— Start Extracted records —

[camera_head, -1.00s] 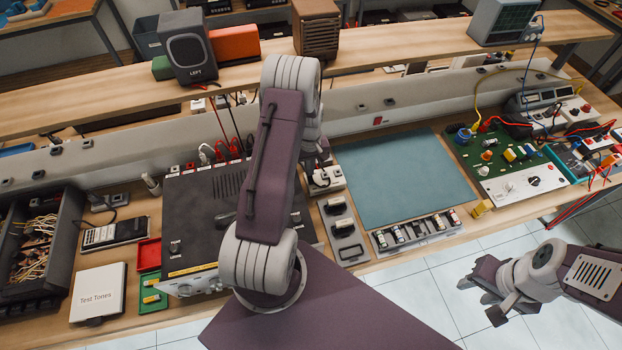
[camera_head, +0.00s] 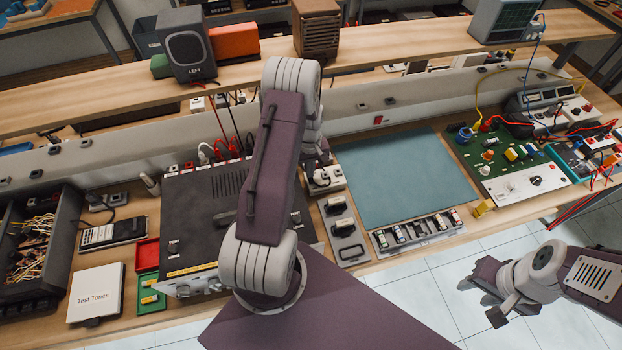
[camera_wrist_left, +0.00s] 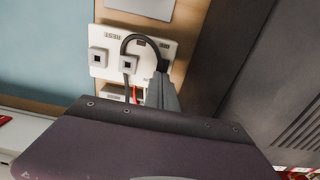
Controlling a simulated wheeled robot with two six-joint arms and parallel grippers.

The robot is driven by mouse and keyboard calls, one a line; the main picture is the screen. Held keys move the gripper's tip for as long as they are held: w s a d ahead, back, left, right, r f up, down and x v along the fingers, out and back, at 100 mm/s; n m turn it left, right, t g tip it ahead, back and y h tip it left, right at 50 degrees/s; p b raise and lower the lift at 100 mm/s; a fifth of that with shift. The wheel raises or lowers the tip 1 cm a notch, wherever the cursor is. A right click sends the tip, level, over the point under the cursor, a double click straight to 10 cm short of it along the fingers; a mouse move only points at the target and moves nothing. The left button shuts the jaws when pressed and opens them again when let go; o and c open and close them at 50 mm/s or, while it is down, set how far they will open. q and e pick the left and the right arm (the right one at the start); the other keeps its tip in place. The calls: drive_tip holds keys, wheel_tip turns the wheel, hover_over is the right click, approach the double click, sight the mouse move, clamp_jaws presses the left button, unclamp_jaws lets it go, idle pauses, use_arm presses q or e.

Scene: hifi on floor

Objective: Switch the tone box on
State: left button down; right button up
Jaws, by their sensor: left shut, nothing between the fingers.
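A white flat case labelled "Test Tones" (camera_head: 97,293) lies at the front left of the bench. No part is legibly labelled as the tone box itself. A small white switched unit (camera_head: 327,181) stands left of the blue-green mat; the left wrist view shows a white panel (camera_wrist_left: 106,41) with two square sockets or switches and a dark cable. My left gripper (camera_wrist_left: 163,88) is shut and empty, close over this panel's lower right edge; contact cannot be told. In the head view my arm mostly hides it. My right gripper (camera_head: 481,300) hangs over the floor, its opening unclear.
A large dark amplifier-like box (camera_head: 200,214) stands left of my left arm, partly hidden by it. A blue-green mat (camera_head: 402,177) lies clear on the bench. A green circuit board (camera_head: 490,152) with wires is at the right. A shelf (camera_head: 400,47) with speakers runs behind.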

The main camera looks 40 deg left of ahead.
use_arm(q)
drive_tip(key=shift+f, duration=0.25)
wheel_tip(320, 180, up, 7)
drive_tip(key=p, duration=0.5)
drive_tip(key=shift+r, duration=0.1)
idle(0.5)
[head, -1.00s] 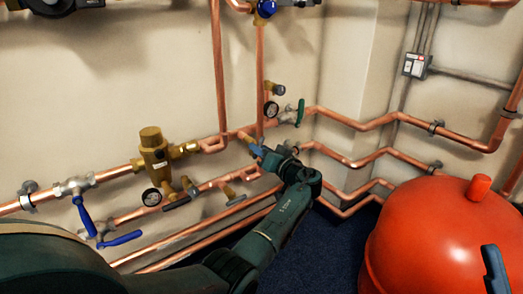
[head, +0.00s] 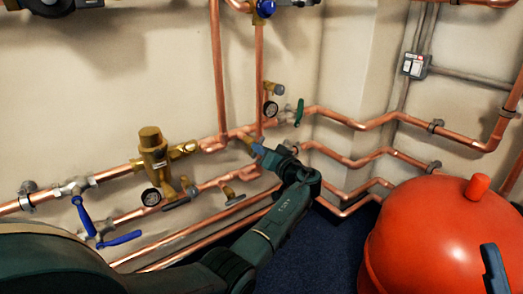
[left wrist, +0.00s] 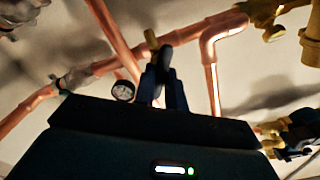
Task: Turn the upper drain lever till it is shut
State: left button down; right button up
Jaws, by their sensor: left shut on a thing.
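The upper drain (head: 249,140) is a small brass fitting below the upper copper pipe. In the head view it is partly covered by my left gripper (head: 259,150). In the left wrist view the brass stem (left wrist: 152,40) stands just beyond the fingers, and the dark lever (left wrist: 165,58) lies between them. My left gripper (left wrist: 163,88) is shut on this lever. The lever's exact angle is hard to tell in the head view. A dark blue part (head: 495,270) at the lower right edge looks like my right gripper; its jaws cannot be made out.
A lower brass drain (head: 232,195) sits on the pipe below, near my forearm. A pressure gauge (head: 270,109) and a green-handled valve (head: 299,112) are close above. Blue levers (head: 84,217) are at left. A red tank (head: 430,235) stands at right.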

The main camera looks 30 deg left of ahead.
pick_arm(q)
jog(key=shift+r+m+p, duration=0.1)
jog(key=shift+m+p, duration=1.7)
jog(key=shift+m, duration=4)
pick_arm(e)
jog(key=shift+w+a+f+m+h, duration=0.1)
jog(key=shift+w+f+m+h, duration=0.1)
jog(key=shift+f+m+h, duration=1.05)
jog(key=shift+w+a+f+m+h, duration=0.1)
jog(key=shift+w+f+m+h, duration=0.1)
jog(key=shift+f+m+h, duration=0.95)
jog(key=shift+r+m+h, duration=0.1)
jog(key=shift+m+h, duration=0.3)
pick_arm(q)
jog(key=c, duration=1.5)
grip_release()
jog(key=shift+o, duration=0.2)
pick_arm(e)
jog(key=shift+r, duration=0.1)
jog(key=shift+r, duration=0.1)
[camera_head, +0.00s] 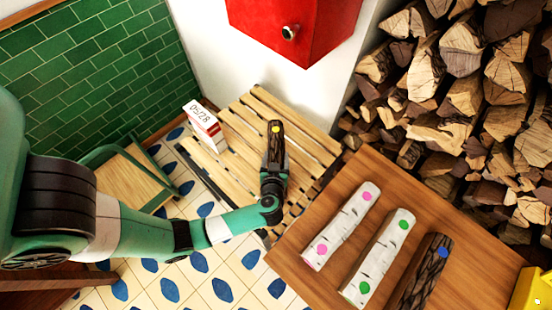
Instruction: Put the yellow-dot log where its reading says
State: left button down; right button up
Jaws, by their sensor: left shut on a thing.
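The yellow-dot log (275,150) has dark bark and a yellow dot near its far end. My left gripper (273,182) is shut on its near end. The log is over the slatted wooden bench (311,137); I cannot tell whether it touches the slats. The characters are too small to read surely. My right gripper is not in view.
A wooden table (377,173) holds a pink-dot log (340,224), a green-dot log (381,257) and a blue-dot log (424,272). A red box with a knob (296,22) hangs above. Stacked firewood (463,92) fills the right. A green-framed stool (133,172) stands left.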

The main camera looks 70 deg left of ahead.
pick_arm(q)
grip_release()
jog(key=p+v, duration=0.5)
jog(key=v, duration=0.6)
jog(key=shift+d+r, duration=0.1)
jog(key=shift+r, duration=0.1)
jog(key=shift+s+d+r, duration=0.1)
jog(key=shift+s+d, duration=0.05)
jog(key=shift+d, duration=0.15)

— End Extracted records —

● Task to complete:
Extract exactly the lines from the one containing "The main camera looks 30 deg left of ahead." through the last line of the records above, both included, and leave out the pictures.

● Exercise solution:
The main camera looks 30 deg left of ahead.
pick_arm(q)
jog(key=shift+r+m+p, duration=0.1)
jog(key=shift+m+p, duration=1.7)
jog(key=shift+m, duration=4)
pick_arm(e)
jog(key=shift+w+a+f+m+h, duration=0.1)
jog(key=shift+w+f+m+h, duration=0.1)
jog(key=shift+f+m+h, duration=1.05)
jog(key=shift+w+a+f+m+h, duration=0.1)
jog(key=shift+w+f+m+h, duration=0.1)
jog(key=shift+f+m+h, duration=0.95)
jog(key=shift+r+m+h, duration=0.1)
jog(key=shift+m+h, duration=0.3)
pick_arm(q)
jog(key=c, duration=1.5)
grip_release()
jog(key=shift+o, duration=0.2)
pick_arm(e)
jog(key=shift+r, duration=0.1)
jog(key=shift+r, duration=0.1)
[camera_head, +0.00s] 
Instruction: Put the yellow-dot log where its reading says
State: left button down; right button up
Jaws, by their sensor: left shut on a thing.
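The yellow-dot log (275,150) has dark bark and a yellow dot near its far end. My left gripper (273,182) is shut on its near end. The log is over the slatted wooden bench (311,137); I cannot tell whether it touches the slats. The characters are too small to read surely. My right gripper is not in view.
A wooden table (377,173) holds a pink-dot log (340,224), a green-dot log (381,257) and a blue-dot log (424,272). A red box with a knob (296,22) hangs above. Stacked firewood (463,92) fills the right. A green-framed stool (133,172) stands left.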

The main camera looks 70 deg left of ahead.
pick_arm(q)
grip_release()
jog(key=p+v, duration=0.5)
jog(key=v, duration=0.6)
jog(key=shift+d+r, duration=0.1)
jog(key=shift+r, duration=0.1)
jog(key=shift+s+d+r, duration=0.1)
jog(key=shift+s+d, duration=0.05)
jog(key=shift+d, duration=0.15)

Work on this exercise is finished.